__Goal of the exercise__: Return each line of the data below exactly, omitting any pictures.

__Provided material__:

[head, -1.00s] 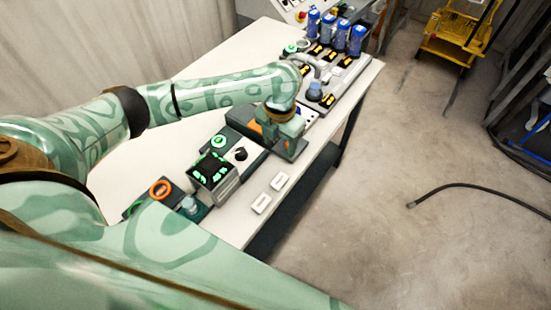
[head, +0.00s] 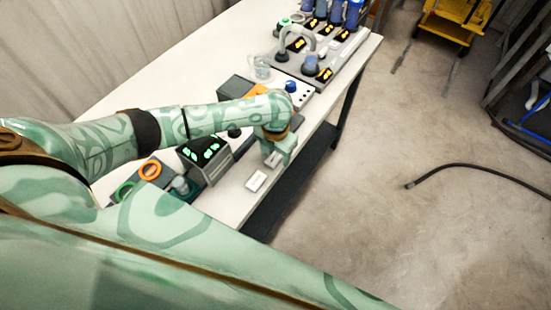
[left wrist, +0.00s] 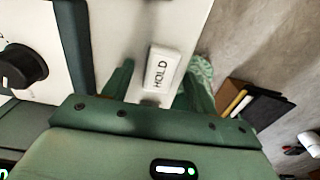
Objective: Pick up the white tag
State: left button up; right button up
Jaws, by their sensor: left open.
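Two white tags lie on the pale table near its front edge in the head view. The nearer white tag (head: 256,181) is uncovered. The farther white tag (head: 273,160) is partly hidden by my left gripper (head: 281,158), which points down just over it. In the left wrist view, a white tag (left wrist: 162,68) marked "HOLD" shows between the two green fingers of my left gripper (left wrist: 160,76). The fingers are apart, one on each side of the tag. Whether they touch it I cannot tell. My right gripper is not in view.
A grey rack (head: 310,66) with blue canisters (head: 353,14) is farther back. A clear beaker (head: 262,68) stands near it.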

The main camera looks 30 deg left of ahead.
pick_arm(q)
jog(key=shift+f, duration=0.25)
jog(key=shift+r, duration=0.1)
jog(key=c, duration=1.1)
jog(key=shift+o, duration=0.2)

__Solution to the exercise__:
[head, -1.00s] 
[head, +0.00s] 
[left wrist, +0.00s] 
Objective: Pick up the white tag
State: left button up; right button up
Jaws, by their sensor: left open.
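Two white tags lie on the pale table near its front edge in the head view. The nearer white tag (head: 256,181) is uncovered. The farther white tag (head: 273,160) is partly hidden by my left gripper (head: 281,158), which points down just over it. In the left wrist view, a white tag (left wrist: 162,68) marked "HOLD" shows between the two green fingers of my left gripper (left wrist: 160,76). The fingers are apart, one on each side of the tag. Whether they touch it I cannot tell. My right gripper is not in view.
A grey rack (head: 310,66) with blue canisters (head: 353,14) is farther back. A clear beaker (head: 262,68) stands near it.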

The main camera looks 30 deg left of ahead.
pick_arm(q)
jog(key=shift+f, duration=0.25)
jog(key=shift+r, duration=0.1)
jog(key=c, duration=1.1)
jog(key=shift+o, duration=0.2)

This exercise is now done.